** start **
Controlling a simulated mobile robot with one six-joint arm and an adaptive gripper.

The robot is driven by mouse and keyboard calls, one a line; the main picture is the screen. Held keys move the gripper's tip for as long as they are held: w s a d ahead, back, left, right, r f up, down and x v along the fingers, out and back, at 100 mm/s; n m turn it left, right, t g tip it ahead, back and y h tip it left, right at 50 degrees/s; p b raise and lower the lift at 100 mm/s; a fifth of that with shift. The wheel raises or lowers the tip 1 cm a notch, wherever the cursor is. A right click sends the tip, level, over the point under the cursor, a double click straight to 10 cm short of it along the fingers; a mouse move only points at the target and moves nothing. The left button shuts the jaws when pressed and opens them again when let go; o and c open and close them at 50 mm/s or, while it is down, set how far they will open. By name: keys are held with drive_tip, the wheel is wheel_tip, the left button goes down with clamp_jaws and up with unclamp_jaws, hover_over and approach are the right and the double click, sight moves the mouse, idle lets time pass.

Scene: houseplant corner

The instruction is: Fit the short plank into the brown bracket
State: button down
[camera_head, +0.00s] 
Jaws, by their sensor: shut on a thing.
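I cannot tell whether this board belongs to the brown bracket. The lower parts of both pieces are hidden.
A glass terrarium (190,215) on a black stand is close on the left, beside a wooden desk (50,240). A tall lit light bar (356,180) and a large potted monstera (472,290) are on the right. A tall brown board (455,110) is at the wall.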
** end **
**Written instruction:** Write out the data exactly as it stands.

**Final answer:**
Controlling a simulated mobile robot with one six-joint arm and an adaptive gripper.

The robot is driven by mouse and keyboard calls, one a line; the main picture is the screen. Held keys move the gripper's tip for as long as they are held: w s a d ahead, back, left, right, r f up, down and x v along the fingers, out and back, at 100 mm/s; n m turn it left, right, t g tip it ahead, back and y h tip it left, right at 50 degrees/s; p b raise and lower the lift at 100 mm/s; a fifth of that with shift. The wheel raises or lowers the tip 1 cm a notch, wherever the cursor is. A right click sends the tip, level, over the point under the cursor, a double click straight to 10 cm short of it along the fingers; a mouse move only points at the target and moves nothing. The left button shuts the jaws when pressed and opens them again when let go; o and c open and close them at 50 mm/s or, while it is down, set how far they will open. By name: keys are held with drive_tip, the wheel is wheel_tip, the left button goes down with clamp_jaws and up with unclamp_jaws, hover_over and approach are the right and the double click, sight moves the mouse, idle lets time pass.

Scene: houseplant corner

The instruction is: Fit the short plank into the brown bracket
State: button down
[camera_head, +0.00s] 
Jaws, by their sensor: shut on a thing.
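I cannot tell whether this board belongs to the brown bracket. The lower parts of both pieces are hidden.
A glass terrarium (190,215) on a black stand is close on the left, beside a wooden desk (50,240). A tall lit light bar (356,180) and a large potted monstera (472,290) are on the right. A tall brown board (455,110) is at the wall.

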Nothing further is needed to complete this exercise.